>> START Records for this task

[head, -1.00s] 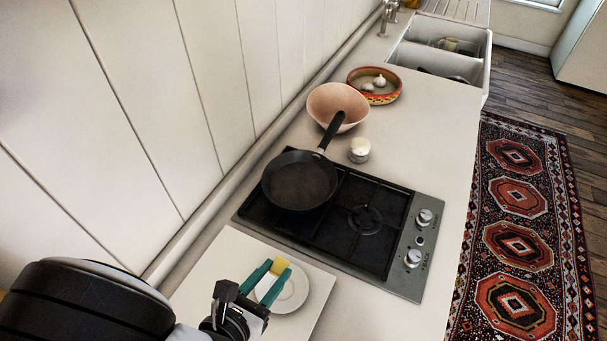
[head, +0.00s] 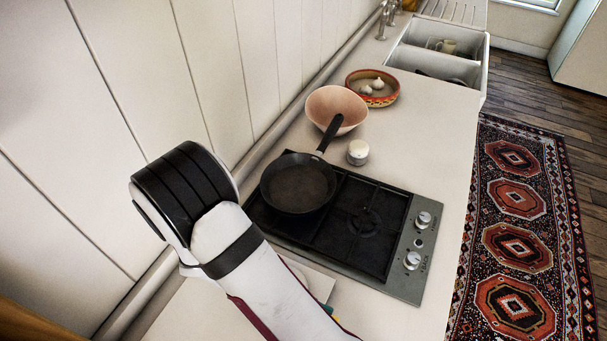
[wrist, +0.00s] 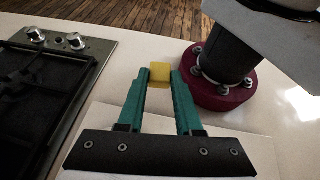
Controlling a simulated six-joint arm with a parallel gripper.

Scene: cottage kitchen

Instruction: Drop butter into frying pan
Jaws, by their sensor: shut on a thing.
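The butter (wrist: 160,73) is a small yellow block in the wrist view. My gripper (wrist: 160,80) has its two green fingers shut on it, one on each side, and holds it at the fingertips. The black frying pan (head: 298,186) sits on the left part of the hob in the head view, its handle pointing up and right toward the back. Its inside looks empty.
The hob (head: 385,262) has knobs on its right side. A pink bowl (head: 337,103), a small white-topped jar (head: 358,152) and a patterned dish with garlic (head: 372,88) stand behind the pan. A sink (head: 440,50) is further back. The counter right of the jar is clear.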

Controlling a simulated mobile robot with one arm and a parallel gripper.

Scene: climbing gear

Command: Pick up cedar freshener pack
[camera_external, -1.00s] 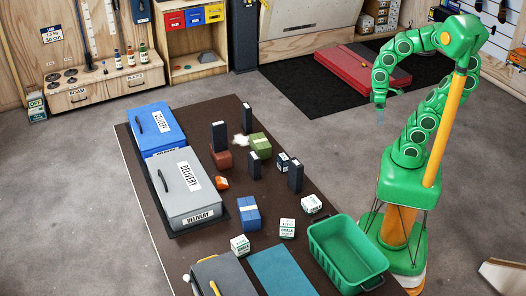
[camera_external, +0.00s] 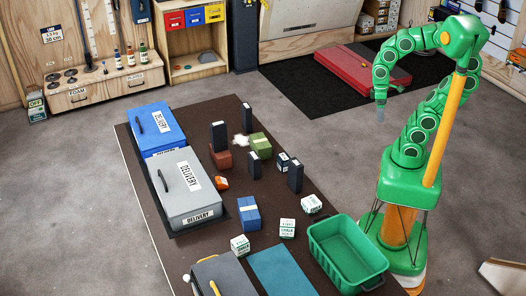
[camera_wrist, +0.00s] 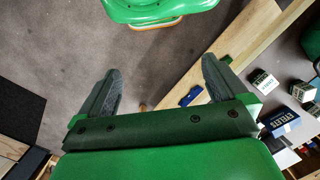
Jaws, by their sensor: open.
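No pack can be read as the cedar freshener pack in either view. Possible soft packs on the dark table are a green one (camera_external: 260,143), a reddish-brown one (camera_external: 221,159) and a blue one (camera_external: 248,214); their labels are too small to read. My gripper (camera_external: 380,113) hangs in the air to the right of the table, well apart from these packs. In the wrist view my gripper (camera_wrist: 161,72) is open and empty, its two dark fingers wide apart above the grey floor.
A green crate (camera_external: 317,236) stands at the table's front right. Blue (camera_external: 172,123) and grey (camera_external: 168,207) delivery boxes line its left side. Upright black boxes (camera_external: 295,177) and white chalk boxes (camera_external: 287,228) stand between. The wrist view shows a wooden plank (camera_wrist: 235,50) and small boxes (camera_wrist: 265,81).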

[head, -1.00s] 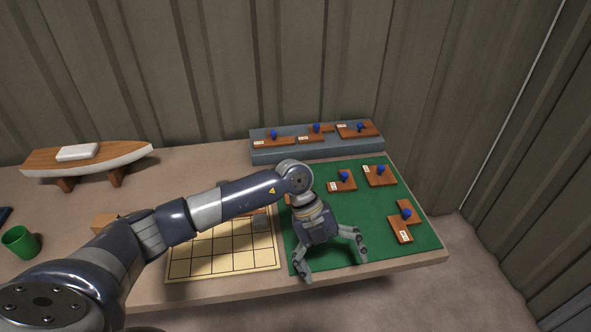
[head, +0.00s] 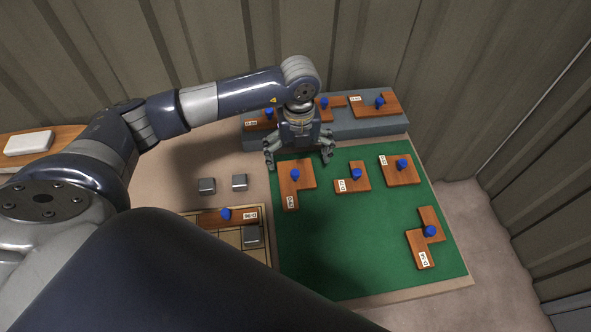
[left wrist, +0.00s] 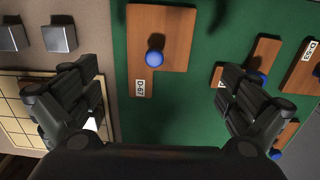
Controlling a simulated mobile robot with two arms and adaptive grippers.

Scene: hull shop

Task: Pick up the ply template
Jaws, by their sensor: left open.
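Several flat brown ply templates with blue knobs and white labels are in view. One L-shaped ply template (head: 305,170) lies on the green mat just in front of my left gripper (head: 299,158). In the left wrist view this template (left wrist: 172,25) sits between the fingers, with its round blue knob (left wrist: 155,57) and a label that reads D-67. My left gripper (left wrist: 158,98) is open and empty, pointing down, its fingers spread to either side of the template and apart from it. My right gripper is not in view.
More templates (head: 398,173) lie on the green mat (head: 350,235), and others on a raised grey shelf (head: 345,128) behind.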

>> END Records for this task
>> START Records for this task

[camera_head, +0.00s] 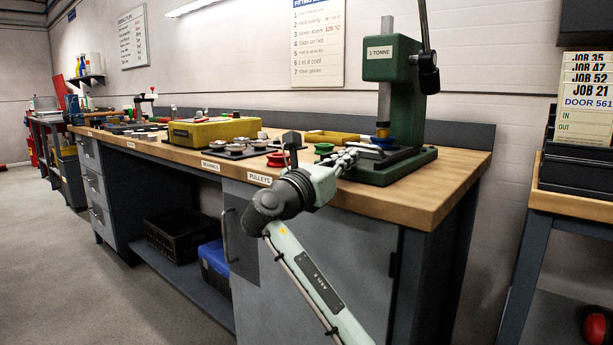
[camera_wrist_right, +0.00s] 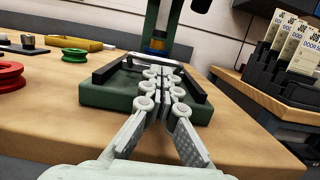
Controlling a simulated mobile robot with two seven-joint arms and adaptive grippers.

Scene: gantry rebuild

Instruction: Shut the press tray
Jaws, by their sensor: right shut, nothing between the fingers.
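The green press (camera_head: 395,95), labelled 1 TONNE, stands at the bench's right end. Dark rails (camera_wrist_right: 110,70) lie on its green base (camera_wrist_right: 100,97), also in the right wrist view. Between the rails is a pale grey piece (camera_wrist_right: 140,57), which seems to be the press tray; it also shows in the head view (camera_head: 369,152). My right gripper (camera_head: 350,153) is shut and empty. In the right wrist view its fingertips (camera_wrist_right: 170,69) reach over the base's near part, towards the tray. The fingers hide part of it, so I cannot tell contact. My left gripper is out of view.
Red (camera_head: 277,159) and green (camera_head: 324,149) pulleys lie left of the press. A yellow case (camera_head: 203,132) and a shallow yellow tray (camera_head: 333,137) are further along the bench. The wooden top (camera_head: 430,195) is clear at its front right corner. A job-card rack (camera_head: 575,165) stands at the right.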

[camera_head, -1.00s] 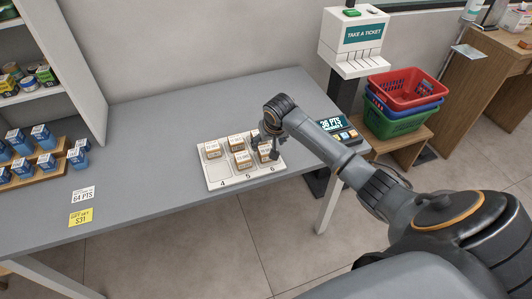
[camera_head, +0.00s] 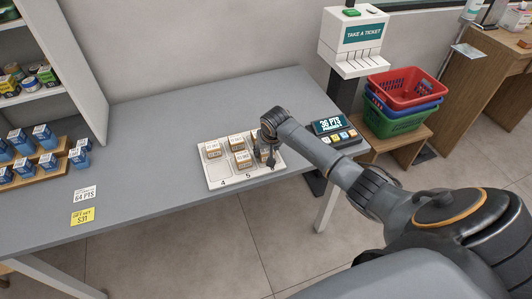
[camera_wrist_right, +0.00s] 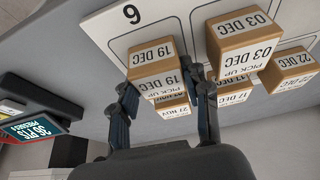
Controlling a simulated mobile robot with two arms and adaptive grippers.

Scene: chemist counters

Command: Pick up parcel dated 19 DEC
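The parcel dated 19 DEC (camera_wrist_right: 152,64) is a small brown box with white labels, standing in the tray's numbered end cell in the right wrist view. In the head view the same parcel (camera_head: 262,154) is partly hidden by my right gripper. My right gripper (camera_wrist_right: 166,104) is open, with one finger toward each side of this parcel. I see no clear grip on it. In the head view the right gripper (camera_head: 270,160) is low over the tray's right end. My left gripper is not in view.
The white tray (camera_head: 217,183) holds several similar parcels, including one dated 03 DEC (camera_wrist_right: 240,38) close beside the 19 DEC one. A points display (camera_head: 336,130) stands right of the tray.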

>> END Records for this task

Goal: Which lines hold the word "Controlling"? Return all of them from the records above.

Output of the exercise:
Controlling a simulated six-joint arm with a parallel gripper.
Controlling a simulated mobile robot with one arm and a parallel gripper.
Controlling a simulated mobile robot with two arms and adaptive grippers.
Controlling a simulated mobile robot with two seven-joint arms and adaptive grippers.
Controlling a simulated mobile robot with two arms and adaptive grippers.

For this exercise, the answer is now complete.